All the data should be repeated exactly. Any image in it is left out.

DATA SHOWN:
● ● ● ● ● ● ●

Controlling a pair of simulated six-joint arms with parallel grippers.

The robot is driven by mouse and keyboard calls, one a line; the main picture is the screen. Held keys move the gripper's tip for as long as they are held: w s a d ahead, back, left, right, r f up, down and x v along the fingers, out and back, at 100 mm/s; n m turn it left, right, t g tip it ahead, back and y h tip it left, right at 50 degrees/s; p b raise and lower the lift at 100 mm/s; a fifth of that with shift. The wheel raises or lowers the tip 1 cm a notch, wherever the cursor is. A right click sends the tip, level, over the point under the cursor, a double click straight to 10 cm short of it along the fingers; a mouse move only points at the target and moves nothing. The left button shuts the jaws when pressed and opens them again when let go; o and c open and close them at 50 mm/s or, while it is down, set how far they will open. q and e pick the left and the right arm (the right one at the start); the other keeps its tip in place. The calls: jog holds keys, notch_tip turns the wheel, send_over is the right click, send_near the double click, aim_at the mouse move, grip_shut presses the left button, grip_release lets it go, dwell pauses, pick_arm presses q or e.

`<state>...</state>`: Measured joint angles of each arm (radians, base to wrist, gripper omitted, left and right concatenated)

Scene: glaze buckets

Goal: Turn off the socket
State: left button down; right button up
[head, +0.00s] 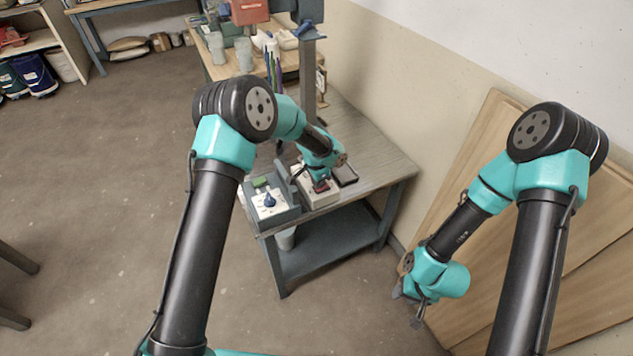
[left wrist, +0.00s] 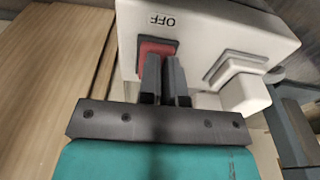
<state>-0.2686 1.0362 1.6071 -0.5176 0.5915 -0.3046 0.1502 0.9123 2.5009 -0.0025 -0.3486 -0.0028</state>
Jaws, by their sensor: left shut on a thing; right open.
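A white socket box (head: 322,200) sits near the front edge of the workbench and fills the top of the left wrist view (left wrist: 205,25). It bears the word OFF, a red switch (left wrist: 150,46) and a white plug (left wrist: 243,93). My left gripper (left wrist: 163,58) is shut with its fingers close together at the red switch, covering part of it. The switch's exact tilt is hidden by the fingertips. In the head view my left gripper (head: 320,183) is over the box. My right gripper (head: 418,308) is open and empty, low beside the wooden panels.
A grey tray (head: 277,217) with a blue item (head: 270,199) stands left of the box. A dark flat tray (head: 345,174) lies right of it. A post (head: 308,80) rises behind. The workbench's right side (head: 385,165) is clear. Wooden panels (head: 530,280) lean on the wall.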

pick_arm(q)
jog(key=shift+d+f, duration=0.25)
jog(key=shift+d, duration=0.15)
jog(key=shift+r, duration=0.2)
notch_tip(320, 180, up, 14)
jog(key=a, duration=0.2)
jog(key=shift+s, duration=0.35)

● ● ● ● ● ● ●

RESPONSE TO THIS TASK:
Controlling a pair of simulated six-joint arms with parallel grippers.

The robot is driven by mouse and keyboard calls, one a line; the main picture is the screen. Held keys move the gripper's tip for as long as they are held: w s a d ahead, back, left, right, r f up, down and x v along the fingers, out and back, at 100 mm/s; n m turn it left, right, t g tip it ahead, back and y h tip it left, right at 50 degrees/s; p b raise and lower the lift at 100 mm/s; a fifth of that with shift. The wheel raises or lowers the tip 1 cm a notch, wherever the cursor is. A right click sends the tip, level, over the point under the cursor, a double click straight to 10 cm short of it along the fingers; a mouse move only points at the target and moves nothing. The left button shuts the jaws when pressed and opens them again when let go; o and c open and close them at 50 mm/s or, while it is down, set how far they will open. q and e pick the left and the right arm (the right one at the start); the other keeps its tip in place. The calls: jog holds keys, notch_tip turns the wheel, send_over is the right click, send_near the double click, aim_at the mouse move, grip_shut presses the left button, grip_release lets it go, dwell pauses, pick_arm presses q or e.

`<state>...</state>`: Measured joint angles of each arm (radians, base to wrist, gripper omitted, left and right concatenated)

Scene: glaze buckets

Goal: Turn off the socket
State: left button down; right button up
[head, +0.00s] 
[left wrist, +0.00s] 
<state>-0.2686 1.0362 1.6071 -0.5176 0.5915 -0.3046 0.1502 0.9123 2.5009 -0.0025 -0.3486 -0.0028</state>
Jaws, by their sensor: left shut on a thing; right open.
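A white socket box (head: 322,200) sits near the front edge of the workbench and fills the top of the left wrist view (left wrist: 205,25). It bears the word OFF, a red switch (left wrist: 150,46) and a white plug (left wrist: 243,93). My left gripper (left wrist: 163,58) is shut with its fingers close together at the red switch, covering part of it. The switch's exact tilt is hidden by the fingertips. In the head view my left gripper (head: 320,183) is over the box. My right gripper (head: 418,308) is open and empty, low beside the wooden panels.
A grey tray (head: 277,217) with a blue item (head: 270,199) stands left of the box. A dark flat tray (head: 345,174) lies right of it. A post (head: 308,80) rises behind. The workbench's right side (head: 385,165) is clear. Wooden panels (head: 530,280) lean on the wall.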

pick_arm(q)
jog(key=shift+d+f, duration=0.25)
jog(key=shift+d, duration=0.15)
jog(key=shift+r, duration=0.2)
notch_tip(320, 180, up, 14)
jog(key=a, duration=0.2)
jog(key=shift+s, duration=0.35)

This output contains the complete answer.